##### Records provided

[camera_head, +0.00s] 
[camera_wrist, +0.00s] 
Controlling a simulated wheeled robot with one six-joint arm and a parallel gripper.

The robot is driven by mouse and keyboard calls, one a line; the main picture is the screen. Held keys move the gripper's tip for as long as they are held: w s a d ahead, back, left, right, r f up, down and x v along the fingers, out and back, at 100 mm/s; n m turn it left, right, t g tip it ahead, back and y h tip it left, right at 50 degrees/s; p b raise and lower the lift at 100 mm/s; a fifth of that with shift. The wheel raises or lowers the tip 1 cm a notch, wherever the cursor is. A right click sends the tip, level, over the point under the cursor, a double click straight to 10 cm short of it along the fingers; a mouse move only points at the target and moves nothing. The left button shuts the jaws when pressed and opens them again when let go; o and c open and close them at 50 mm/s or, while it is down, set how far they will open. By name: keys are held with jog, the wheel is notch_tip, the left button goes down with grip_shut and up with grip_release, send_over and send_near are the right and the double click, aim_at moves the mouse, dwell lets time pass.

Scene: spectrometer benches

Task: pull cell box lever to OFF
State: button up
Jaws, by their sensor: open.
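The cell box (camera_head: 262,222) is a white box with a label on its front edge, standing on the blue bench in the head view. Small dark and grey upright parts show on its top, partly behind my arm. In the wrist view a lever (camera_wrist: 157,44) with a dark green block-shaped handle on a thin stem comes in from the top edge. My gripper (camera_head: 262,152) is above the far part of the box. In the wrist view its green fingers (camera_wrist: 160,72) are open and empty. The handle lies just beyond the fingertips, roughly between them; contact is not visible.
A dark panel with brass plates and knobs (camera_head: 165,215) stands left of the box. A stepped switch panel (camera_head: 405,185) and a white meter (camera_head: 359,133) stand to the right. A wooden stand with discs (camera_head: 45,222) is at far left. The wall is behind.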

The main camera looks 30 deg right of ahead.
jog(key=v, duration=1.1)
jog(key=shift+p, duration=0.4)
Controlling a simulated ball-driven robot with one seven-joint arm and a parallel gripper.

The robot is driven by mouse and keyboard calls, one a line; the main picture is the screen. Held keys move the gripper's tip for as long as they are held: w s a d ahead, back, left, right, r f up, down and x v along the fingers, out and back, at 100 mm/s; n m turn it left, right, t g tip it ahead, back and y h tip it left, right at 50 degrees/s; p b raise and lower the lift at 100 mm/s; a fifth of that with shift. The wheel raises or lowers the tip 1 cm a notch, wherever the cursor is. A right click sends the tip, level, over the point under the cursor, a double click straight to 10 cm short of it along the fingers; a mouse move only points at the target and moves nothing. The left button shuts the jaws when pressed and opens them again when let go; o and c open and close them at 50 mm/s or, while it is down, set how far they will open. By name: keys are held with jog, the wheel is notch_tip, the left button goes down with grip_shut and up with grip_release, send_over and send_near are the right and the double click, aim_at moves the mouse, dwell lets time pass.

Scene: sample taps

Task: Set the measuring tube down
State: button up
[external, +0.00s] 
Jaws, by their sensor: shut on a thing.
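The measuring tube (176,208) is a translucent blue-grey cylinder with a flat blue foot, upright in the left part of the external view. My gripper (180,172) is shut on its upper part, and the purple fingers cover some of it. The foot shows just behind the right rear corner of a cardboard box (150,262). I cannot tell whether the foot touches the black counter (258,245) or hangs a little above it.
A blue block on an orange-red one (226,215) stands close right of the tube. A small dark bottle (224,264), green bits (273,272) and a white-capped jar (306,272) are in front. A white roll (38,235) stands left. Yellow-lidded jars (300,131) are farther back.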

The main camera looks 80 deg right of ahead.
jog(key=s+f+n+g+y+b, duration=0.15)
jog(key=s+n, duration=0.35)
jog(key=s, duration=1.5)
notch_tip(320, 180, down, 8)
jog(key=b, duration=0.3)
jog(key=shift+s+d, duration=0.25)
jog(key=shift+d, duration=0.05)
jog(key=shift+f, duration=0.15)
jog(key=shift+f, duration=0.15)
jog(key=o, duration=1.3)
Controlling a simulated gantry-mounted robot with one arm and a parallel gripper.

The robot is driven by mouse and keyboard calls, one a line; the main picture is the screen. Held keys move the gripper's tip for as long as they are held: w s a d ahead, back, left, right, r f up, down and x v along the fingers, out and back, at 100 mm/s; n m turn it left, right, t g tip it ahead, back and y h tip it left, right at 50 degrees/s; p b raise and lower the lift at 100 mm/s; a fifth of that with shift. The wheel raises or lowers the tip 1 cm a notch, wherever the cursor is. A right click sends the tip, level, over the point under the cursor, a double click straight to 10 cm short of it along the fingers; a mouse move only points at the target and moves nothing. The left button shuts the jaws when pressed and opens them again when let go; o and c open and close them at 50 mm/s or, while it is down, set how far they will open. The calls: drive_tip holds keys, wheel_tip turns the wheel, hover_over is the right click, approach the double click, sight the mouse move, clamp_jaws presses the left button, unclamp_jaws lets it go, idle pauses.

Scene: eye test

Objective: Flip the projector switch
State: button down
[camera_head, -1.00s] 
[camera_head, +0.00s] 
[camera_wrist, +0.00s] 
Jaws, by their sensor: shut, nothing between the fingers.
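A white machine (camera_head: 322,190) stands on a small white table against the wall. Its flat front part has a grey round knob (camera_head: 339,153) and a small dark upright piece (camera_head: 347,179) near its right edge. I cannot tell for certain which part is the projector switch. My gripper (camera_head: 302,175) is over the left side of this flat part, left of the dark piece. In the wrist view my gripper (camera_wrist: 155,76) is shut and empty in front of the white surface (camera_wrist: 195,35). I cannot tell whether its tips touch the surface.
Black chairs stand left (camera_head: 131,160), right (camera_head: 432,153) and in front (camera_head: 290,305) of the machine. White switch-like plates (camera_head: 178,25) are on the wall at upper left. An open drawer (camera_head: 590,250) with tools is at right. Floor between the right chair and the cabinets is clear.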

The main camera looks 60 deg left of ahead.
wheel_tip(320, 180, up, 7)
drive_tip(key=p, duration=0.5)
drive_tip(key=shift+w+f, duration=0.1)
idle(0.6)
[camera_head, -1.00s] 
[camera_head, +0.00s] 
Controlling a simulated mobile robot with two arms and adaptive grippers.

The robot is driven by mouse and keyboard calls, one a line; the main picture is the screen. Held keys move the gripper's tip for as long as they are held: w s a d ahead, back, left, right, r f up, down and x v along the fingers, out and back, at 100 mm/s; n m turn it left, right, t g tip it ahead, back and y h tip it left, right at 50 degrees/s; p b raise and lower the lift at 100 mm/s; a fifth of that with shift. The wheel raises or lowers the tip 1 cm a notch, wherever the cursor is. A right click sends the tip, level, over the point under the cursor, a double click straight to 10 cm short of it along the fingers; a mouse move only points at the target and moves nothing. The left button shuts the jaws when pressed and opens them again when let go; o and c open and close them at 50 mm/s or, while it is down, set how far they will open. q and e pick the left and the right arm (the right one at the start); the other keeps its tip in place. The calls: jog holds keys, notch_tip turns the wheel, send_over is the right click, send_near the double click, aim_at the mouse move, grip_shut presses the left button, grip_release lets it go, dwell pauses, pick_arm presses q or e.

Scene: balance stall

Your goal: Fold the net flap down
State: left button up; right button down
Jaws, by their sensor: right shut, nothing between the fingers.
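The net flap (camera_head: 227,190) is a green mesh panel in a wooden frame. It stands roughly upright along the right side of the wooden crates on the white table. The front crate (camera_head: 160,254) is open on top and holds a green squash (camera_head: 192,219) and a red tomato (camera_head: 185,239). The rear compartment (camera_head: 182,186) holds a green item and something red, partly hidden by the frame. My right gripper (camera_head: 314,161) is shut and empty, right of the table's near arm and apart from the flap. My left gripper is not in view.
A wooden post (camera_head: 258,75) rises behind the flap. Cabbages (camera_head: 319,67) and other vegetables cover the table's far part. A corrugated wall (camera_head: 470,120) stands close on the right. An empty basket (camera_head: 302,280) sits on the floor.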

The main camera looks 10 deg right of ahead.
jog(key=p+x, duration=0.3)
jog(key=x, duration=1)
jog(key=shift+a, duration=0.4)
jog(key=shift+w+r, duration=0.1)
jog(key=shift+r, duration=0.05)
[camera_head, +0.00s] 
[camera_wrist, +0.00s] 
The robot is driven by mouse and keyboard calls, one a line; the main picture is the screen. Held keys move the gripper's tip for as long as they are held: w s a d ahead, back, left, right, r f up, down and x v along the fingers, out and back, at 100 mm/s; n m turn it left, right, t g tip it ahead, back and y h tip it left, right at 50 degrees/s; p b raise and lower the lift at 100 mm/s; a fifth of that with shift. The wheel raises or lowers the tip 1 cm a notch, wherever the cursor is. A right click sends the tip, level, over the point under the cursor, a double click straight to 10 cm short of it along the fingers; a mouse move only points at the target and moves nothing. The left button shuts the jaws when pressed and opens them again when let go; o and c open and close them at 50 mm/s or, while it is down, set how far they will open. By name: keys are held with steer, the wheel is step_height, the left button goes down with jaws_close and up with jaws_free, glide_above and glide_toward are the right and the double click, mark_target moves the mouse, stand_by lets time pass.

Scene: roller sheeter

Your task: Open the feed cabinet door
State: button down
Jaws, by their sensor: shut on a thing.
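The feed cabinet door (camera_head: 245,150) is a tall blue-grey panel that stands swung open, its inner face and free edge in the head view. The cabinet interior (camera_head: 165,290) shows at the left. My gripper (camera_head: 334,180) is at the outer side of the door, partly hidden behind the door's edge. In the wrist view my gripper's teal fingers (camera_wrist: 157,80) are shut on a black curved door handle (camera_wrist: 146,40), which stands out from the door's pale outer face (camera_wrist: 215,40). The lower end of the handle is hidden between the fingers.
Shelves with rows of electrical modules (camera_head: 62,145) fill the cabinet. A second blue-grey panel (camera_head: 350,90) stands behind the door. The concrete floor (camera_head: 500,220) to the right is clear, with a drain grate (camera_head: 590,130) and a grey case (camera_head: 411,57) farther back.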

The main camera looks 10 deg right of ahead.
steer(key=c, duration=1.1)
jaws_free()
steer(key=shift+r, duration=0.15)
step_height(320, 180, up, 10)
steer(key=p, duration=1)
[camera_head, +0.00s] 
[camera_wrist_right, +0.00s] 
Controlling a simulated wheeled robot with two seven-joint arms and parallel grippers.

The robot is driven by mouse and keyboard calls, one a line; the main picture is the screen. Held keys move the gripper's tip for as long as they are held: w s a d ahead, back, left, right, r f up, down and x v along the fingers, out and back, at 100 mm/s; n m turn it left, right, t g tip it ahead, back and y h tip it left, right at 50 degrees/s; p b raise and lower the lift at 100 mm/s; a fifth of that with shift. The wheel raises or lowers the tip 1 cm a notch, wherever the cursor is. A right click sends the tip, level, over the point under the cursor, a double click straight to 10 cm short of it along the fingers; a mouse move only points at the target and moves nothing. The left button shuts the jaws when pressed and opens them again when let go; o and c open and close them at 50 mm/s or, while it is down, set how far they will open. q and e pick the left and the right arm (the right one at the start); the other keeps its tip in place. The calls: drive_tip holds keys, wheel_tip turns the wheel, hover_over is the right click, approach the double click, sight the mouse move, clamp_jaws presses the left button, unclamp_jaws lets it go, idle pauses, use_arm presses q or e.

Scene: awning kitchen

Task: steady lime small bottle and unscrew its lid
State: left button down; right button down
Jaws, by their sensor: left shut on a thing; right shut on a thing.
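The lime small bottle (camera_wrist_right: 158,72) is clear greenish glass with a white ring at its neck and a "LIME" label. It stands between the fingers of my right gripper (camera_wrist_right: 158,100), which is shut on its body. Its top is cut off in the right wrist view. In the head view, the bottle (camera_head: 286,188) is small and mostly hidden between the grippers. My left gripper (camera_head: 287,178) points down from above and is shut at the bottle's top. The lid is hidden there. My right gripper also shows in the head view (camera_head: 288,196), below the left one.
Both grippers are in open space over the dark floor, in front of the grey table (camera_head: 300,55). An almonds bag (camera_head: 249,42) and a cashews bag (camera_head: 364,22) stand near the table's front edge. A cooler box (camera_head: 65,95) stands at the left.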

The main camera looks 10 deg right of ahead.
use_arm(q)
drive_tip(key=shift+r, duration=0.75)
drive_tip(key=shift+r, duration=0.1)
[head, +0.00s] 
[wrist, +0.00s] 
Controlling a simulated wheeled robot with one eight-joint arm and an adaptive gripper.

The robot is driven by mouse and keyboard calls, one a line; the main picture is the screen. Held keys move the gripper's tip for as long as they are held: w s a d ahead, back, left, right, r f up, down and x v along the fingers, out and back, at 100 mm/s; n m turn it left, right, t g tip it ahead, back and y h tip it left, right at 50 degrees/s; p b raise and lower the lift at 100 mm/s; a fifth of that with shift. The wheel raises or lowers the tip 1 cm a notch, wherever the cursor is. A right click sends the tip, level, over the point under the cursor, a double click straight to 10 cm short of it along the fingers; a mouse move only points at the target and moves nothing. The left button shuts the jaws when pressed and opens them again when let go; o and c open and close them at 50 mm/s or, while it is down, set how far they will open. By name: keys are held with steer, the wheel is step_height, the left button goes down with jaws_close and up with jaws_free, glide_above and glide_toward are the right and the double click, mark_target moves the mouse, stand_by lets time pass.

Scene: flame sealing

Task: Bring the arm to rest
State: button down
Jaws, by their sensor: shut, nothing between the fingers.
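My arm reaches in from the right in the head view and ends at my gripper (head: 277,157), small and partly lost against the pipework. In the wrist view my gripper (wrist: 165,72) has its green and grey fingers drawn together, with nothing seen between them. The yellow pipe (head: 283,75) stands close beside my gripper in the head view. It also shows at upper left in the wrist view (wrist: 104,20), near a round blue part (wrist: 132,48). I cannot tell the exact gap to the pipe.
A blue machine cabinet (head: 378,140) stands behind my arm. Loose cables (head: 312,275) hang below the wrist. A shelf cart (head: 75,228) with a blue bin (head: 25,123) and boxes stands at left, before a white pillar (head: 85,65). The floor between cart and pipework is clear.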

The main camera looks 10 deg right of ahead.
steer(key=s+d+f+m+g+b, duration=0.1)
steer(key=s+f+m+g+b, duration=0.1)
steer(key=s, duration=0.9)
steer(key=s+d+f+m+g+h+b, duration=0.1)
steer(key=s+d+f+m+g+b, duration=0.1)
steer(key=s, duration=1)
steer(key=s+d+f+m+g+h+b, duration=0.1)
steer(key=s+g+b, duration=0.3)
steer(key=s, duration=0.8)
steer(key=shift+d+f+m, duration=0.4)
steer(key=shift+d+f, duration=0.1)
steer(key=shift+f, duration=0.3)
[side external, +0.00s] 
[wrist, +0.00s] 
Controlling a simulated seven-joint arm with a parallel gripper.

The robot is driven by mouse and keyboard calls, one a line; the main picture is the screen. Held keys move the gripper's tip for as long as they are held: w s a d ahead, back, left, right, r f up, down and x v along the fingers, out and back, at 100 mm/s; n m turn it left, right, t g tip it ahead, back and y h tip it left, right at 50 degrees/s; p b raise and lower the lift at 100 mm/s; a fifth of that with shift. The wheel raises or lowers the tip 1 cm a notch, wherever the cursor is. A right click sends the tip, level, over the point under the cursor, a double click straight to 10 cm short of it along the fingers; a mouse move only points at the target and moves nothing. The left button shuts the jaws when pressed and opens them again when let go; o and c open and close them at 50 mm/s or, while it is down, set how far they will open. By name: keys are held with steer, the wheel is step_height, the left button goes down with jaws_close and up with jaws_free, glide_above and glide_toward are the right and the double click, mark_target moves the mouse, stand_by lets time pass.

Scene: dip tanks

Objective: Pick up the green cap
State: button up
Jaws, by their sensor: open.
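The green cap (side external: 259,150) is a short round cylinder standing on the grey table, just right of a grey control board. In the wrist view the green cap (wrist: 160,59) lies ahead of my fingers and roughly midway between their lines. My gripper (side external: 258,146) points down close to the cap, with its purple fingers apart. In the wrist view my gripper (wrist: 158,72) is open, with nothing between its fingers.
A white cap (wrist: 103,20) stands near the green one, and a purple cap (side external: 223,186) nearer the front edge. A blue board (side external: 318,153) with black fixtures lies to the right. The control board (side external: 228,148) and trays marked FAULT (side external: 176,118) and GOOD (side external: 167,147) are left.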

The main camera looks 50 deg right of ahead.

##########

(What to produce) Retype the records above, but only those lines that fall between the line containing "The main camera looks 30 deg right of ahead." and the line containing "Controlling a simulated ball-driven", with both of those lines included, exactly as written.

(Output below)
The main camera looks 30 deg right of ahead.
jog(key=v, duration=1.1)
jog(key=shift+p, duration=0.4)
Controlling a simulated ball-driven robot with one seven-joint arm and a parallel gripper.

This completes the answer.